Me desculpe por ser assim, tão alienado, tão absorto em mim mesmo. Talvez você me veja como um poço infinito de preconceitos, de mentiras e hipocrisias, mas não é assim. Eu me esforço, tento fazer meu melhor... Mas existem horas em que isso não é o bastante! E que culpa tenho eu?! Eu posso ser acusado de egoísta, medroso e cego, mas também não seja tão rígida assim! Todos são diferentes, ainda bem! Quem sabe um novo ciclo não te ajudará?

Eu não vou conseguir dormir mesmo. Fico aqui, suando e bebendo e pensando que agora é tarde demais. Pensando que, se tudo ocorresse de novo, eu não faria diferente. Pq eu não tinha escolha, entenda, são coisas mais fortes que minha simples existência. São experiências passadas tão minhas que não usarei para me salvar... E elas teriam esse poder...

Que assim fique, então... Mas que fique registrado que não era essa minha vontade!

sexta-feira, 15 de abril de 2005

Antigas Escrituras #6

Esquizofrenia. É tudo em que o mundo resulta. O resultado último do crescimento do ser, da quebra dos laços do coletivo para que o individual possa crescer e se tornar suficiente... Mas ele não sabe disso, por nunca ter sido nada diferente de individual... Ele é aquele que representa ao Todo e, por isso mesmo, sem semelhantes.

Conforme Lord Gabe MacArthur caminha no leito profundo do mar, a poeira da lama cobrindo suas pegadas, as sombras rodam e formam imagens na água. Pessoas, lugares, tempos diversos e tão frívolos quanto os reais: com apenas um gesto, ele dissolve as aparições num redemoinho gélido.

Está tão profundo que não existe vida ali. A pressão é constante, assassina, e o frio vence a chama de qualquer existência. Um lugar jamais tocado pela luz, sem cor ou som. Seria esse o fundo do mar ou apenas um retrato de seu interior? Uma pergunta tola que ele se faz... Mas ele não se permite pensar sobre si mesmo. Isso só faz aumentar o desgosto pela sua existência onírica e desejar mais ainda a sazonalidade do mundo. Enquanto o Universo que ele encarna persegue a eternidade, ele apenas quer um fim para tudo! Quanto mais ele pensa sobre si mesmo, mais transtorno esse paradoxo gera...

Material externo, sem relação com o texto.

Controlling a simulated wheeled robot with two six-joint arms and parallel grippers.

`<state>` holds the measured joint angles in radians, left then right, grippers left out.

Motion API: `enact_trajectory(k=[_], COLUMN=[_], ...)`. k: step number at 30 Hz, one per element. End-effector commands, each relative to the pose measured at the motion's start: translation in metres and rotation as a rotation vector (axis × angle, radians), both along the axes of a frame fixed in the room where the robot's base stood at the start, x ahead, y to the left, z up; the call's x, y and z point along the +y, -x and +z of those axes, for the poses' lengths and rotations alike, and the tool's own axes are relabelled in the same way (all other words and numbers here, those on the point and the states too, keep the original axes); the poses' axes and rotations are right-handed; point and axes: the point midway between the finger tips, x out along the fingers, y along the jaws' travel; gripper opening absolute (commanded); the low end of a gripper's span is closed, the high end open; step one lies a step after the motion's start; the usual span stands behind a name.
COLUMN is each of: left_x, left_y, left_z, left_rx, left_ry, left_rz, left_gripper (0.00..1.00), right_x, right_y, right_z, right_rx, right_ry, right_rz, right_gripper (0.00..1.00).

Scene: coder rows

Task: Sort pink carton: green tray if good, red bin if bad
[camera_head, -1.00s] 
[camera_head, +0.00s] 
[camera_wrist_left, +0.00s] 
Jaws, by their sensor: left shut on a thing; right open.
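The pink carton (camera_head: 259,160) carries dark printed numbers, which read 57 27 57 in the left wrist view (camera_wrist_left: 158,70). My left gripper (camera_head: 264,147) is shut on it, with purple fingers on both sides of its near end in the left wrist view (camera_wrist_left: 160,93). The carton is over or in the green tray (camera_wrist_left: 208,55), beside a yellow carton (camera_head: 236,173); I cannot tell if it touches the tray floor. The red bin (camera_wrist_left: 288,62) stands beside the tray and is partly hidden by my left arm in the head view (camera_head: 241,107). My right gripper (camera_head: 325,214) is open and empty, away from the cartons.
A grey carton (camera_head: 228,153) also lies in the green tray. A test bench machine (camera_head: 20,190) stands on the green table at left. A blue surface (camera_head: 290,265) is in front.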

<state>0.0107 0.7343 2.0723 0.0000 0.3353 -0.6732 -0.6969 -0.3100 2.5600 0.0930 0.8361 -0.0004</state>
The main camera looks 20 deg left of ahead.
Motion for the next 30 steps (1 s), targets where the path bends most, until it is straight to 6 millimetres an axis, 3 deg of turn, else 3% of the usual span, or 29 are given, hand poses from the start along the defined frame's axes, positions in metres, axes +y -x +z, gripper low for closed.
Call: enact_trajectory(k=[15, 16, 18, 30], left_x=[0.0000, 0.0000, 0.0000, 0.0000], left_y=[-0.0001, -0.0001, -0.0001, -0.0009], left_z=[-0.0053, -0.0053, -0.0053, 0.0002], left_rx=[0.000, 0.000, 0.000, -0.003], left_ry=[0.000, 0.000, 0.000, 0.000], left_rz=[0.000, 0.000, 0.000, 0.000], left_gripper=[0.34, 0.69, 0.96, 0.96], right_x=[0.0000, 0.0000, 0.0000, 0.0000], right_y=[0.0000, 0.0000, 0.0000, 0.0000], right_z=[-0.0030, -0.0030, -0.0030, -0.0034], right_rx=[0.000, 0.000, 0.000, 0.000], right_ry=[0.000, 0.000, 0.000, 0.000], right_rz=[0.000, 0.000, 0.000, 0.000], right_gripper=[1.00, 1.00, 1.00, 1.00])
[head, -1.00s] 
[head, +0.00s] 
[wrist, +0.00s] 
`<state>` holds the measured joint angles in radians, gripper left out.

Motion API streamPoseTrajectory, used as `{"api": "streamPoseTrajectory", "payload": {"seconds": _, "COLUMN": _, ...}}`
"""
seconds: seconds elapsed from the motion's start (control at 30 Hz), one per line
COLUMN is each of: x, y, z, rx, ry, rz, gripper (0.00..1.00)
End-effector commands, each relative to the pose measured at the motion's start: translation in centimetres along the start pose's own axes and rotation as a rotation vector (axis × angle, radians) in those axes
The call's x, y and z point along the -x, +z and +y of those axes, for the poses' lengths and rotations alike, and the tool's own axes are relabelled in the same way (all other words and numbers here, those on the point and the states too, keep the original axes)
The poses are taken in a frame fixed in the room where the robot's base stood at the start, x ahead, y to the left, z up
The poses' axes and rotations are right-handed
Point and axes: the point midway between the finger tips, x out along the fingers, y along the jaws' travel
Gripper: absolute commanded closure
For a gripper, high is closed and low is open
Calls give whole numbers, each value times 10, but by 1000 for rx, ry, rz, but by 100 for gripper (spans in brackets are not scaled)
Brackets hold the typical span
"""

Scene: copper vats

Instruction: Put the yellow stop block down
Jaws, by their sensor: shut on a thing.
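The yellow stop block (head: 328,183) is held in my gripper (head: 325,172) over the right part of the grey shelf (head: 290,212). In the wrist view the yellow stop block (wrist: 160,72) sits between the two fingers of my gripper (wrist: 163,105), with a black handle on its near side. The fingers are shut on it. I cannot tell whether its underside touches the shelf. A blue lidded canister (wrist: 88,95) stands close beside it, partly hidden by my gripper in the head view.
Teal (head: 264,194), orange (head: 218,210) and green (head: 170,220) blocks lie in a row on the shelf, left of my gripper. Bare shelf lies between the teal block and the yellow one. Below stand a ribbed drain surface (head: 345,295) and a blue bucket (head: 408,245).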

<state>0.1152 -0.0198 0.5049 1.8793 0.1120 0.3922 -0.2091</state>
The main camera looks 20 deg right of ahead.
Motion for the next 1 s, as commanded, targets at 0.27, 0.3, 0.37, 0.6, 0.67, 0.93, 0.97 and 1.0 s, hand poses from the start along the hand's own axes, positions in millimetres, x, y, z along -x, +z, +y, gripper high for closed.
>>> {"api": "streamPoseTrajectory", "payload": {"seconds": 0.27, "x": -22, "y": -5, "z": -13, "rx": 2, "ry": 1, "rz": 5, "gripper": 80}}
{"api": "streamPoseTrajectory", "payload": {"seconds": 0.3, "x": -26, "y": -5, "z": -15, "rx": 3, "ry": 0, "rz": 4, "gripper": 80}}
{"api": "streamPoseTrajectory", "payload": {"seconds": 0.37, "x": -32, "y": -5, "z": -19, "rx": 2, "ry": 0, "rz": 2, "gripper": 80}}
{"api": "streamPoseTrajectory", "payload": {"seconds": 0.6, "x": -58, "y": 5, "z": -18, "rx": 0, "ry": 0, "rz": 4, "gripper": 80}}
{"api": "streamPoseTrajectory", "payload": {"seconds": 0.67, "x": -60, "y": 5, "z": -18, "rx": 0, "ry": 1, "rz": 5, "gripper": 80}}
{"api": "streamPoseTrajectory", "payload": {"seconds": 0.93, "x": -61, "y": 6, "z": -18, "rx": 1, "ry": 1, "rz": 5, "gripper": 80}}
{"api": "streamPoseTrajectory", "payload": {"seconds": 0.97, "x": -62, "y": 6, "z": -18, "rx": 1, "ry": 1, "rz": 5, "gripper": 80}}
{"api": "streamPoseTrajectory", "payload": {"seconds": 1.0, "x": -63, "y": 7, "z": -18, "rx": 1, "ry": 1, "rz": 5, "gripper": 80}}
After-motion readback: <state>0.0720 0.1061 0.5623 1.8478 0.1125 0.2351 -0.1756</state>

A verdade, porém, cruza sua mente como as pedras afiadas do solo cortariam seus pés, caso não se despedaçassem antes dele tocá-los: O Universo busca a eternidade, mas ele já é eterno... Ele não representa o Todo, ele está além disso, muito além. Ele é o vazio que fica quando o objetivo é conquistado e a dor de perceber que não era exatamente aquilo que deveria ser buscado. Ele é o sucesso, o ápice de tudo aquilo que a humanidade nem consegue imaginar. Enquanto eles buscam o Eterno ele já conquistou o Eterno, o Perfeito e o Infinito. Os três tesouros que a humanidade jamais terá, que ela busca eternamente e que de nada lhe servirão. Os três castigos que o torturam, que não se pode abandonar e que são a razão de sua existência.

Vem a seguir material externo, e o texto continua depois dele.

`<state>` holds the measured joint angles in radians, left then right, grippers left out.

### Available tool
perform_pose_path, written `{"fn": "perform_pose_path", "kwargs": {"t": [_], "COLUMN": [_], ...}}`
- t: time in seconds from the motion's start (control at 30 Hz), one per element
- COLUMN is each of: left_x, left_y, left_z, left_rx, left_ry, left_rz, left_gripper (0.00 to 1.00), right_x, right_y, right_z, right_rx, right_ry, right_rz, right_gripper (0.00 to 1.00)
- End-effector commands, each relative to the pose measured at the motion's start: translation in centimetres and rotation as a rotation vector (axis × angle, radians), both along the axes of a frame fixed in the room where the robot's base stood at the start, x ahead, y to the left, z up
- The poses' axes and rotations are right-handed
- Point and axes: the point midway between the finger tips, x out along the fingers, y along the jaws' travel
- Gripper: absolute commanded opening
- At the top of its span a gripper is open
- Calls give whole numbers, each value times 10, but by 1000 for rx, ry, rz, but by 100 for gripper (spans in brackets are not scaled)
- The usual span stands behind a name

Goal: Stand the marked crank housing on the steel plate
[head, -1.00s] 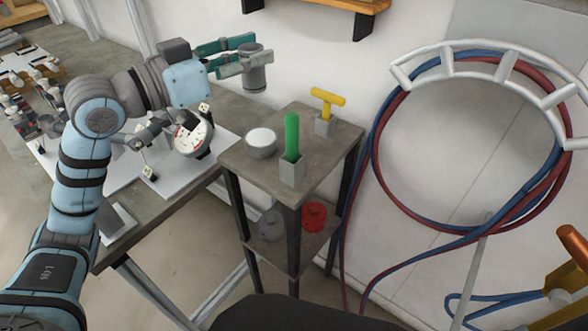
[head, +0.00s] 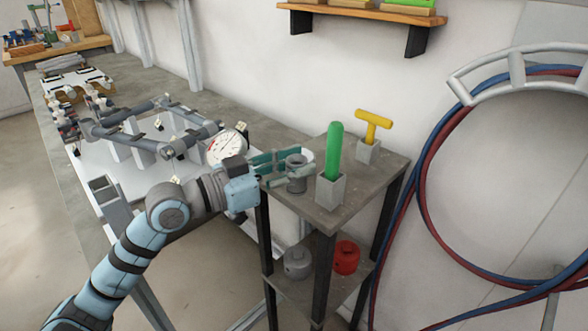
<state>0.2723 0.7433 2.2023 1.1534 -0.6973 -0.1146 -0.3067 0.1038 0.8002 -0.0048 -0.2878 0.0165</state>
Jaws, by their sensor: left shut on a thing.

Ele representa o Todo como sendo seu exato oposto... A resposta final para tantos séculos de dúvida!

Conforme a água ferve e ele voa em direção ao céu, sobra no leito do mar uma nova questão: Se o Todo é absoluto e a tudo engloba, o que resta fora dele para ser seu Oposto? Nós não saberemos a resposta, ela está no Infinito que não podemos compreender. Lord Gabe, porém, não apenas sabe a resposta. Ele é a resposta...

domingo, 27 de fevereiro de 2005

Antigas Escrituras #5

É uma perdição, esse cosmo e essa raça. Esse éter e essa vida. Enquanto alguns se deliciam, outros pagam o preço.

Começou de novo! Olhem pelas suas janelas e vejam o céu perder a cor, a grama murchar e o orvalho secar.

Vejam o sonho etílico se dissipar no ar infindável como um vapor tão leve e insignificante. O ar podre, viciado, sufocante. Olhem para fora. Observem essa dança imunda e todos os passos que querem nos ensinar. E ninguém se dá ao trabalhado de te pergunta se você realmente quer participar.

O véu irá cair. A podridão volta. A ilusão vai. Parte a euforia, volta o desespero. E a mesma velha e maldita agonia de sempre. Não, nunca a de sempre... Ela sempre ganha forças maiores após destruir mais um novo ramo verde no meio dos pântanos mortos.

E fica a lembrança de tantas épocas boas como essa que se acabará em breve. Logo essa lembrança terá perdido toda a cor e todo o brilho, assim como fotos que ficam velhas demais. Elas não servirão mais quando tudo estiver escuro e frio, sem tom.

Mas, assim como fotos velhas, não perderão seu valor; e não serão jogadas fora.